Predicted 24-hour-average concentrations of COG (dotted line) and SOA (solid line) as a function of temperature for 9 September 1993 at central Los Angeles and Azusa. Temperature is shown as difference from the base case.

4.2.2. Mixing Height

[52] Mixing height influences the formation of SOA via vertical mixing of precursors and oxidants. Decreasing the mixing height by 20% throughout the basin leads to an increase in 24-hour-average concentration of SOA at central Los Angeles by 11.5%, from 1.98 to 2.21 μg m−3, and at Azusa by 20.2%, from 3.32 to 4.00 μg m−3. Lower mixing heights lead to the accumulation of both precursors and SOA. The opposite trend is observed for an increase in mixing height. The 24-hour-average concentration of SOA decreases at central Los Angeles by 10.4%, from 1.98 to 1.88 μg m−3, and at Azusa by 24.6%, from 3.32 to 2.86 μg m−3.

4.2.3. Relative Humidity

[53] Two scenarios that increase RH by a factor of 1.4 or decrease RH by a factor of 0.6 with respect to base case values do not show any significant difference in total SOA formation. However, it is likely that RH affects the phase distribution of SOA between aqueous and organic phases without a significant impact on total SOA formation, as has been observed in some box modeling studies [Griffin et al., 2003]. Further, data from the Pittsburgh supersite show no correlation between SOA formation (based on the OC/EC ratio technique) and RH [Cabada et al., 2004].

5. Conclusions

[54] In this study, the CACM mechanism is coupled with the MPMPO module in a three-dimensional air quality model to characterize SOA formation in the SoCAB region. CACM and MPMPO represent the current state-of-science in predictive SOA modeling. A 2-day episode that occurred on 8–9 September 1993 is used for this purpose. Model results support the following conclusions.

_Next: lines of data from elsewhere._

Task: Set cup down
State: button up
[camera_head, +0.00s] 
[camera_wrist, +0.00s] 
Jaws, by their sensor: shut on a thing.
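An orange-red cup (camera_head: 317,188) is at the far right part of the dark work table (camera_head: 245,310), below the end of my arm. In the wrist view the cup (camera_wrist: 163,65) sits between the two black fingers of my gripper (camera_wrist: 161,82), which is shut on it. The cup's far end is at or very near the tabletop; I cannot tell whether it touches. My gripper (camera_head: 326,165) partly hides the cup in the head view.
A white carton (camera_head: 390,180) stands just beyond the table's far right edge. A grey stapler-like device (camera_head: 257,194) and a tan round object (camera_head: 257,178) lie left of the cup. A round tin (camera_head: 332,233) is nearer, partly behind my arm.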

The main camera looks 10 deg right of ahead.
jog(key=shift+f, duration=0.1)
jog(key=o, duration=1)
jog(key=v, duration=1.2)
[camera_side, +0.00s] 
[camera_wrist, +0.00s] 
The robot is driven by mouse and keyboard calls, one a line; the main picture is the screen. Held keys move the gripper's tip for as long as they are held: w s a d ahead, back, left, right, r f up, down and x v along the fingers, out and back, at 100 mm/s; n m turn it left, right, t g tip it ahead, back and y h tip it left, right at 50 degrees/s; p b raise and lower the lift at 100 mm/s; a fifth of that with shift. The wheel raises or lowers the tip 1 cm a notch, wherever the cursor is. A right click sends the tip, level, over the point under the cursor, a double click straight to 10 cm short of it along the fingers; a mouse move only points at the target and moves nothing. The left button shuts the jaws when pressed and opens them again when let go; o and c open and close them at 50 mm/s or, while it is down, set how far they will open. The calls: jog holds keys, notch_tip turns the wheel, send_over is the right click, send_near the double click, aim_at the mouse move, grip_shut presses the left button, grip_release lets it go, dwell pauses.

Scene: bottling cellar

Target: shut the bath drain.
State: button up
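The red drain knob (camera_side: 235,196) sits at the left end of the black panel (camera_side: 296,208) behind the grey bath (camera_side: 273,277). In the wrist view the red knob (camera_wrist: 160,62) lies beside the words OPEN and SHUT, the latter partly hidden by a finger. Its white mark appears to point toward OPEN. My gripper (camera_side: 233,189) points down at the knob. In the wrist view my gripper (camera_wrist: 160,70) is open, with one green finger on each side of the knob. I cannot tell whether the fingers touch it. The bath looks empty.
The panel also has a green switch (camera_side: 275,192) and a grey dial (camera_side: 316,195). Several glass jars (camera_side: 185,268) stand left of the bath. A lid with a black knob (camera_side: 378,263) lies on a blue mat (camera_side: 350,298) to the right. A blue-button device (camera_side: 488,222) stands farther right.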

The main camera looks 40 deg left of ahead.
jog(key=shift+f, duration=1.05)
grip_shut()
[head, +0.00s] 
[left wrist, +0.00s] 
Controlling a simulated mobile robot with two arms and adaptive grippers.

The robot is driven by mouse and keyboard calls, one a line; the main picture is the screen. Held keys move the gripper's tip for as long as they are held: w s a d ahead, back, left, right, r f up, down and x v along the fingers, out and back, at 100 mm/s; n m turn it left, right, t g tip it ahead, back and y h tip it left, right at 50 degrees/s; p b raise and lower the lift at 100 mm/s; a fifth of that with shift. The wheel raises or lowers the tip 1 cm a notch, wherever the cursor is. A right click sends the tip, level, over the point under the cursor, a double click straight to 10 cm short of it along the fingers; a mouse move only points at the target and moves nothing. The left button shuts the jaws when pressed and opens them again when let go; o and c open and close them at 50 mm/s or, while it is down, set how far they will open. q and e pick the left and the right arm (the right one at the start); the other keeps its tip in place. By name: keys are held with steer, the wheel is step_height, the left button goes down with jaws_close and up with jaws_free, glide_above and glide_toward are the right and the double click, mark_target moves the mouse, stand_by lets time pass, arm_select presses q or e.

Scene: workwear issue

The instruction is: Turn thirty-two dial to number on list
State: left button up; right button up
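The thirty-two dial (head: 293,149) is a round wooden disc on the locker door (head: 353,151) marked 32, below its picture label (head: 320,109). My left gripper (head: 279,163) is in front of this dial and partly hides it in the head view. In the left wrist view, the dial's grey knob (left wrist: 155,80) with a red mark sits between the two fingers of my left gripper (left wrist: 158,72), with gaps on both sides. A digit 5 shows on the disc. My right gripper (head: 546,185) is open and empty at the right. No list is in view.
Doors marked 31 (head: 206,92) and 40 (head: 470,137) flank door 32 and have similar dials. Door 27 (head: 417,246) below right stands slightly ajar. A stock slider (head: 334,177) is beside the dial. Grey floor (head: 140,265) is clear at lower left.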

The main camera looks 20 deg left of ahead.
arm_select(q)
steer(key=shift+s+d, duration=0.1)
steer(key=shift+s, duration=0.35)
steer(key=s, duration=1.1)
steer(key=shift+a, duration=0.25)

[55] Inland locations in the SoCAB experience higher levels of SOA compared to coastal locations because of advective transport of pollutants from upwind areas. In addition to transport, the oxidative capacity of the atmosphere also determines the spatial distribution of SOA in this region. Relatively high oxidative capacity leads to a greater production of COGs at inland sites than at coastal sites. Overall, this results in SOA contributing up to 35% of simulated organic PM at inland sites. Organic PM at coastal sites is mostly primary in nature.

[56] Coastal locations show a strong diurnal variation in SOA concentrations. Peak concentrations at coastal locations are significantly higher than 24-hour-average concentrations and occur during late morning hours. In comparison with coastal sites, inland sites present a higher base line for SOA concentrations, although peak concentrations are similar to those at coastal locations. Some inland sites show peaks of SOA during morning hours due to local emissions.

[57] Anthropogenic sources contribute over 90% of SOA at most locations in the SoCAB. Further speciation using 10 surrogate groups from MPMPO shows that aromatic fragments dominate simulated SOA composition in this region because of their high carbon number, low vapor pressure (associated with acidic functional groups), and high emission rates for precursor compounds.

[58] Model sensitivity studies show a strong dependence of SOA formation on emission and meteorological parameters. Temperature plays a key role in the SOA formation process. Overall, SOA decreases with increases in temperature, although production of semivolatile organic compounds increases with temperature. VOC and NOx emissions influence SOA concentrations through gas-phase chemistry. While VOC emissions impact available precursor compounds that oxidize and form SOA, both VOC and NOx determine oxidation capacity of the atmosphere through O3 mixing ratio.

[59] Model results are in qualitative agreement with measurement studies for the SoCAB region, although SOA modules used in this study are limited by current understanding of SOA formation processes. Given the complex nature of the formation mechanisms involved, SOA simulation is a challenging aspect of atmospheric aerosol modeling. The findings from this study and similar analyses for other regions will be of importance toward developing strategies to reduce particulate pollution. Furthermore, results presented here provide guidance for the design of future field studies.

Acknowledgments

[60] This study has been supported by the CAREER Award Grant ATM-9985025 from the National Science Foundation to D.D. Any opinions, findings, and conclusions or recommendations expressed in this publication are those of the authors and do not necessarily reflect the views of the National Science Foundation. This work was also performed, in part (RJG), under STAR Research Assistance Agreement R831083 awarded by the U.S. Environmental Protection Agency (EPA) through a subcontract from the University of California at Davis. It has not been formally reviewed by EPA. The views expressed in this document are solely those of the authors, and EPA does not endorse any products or commercial services mentioned in this publication.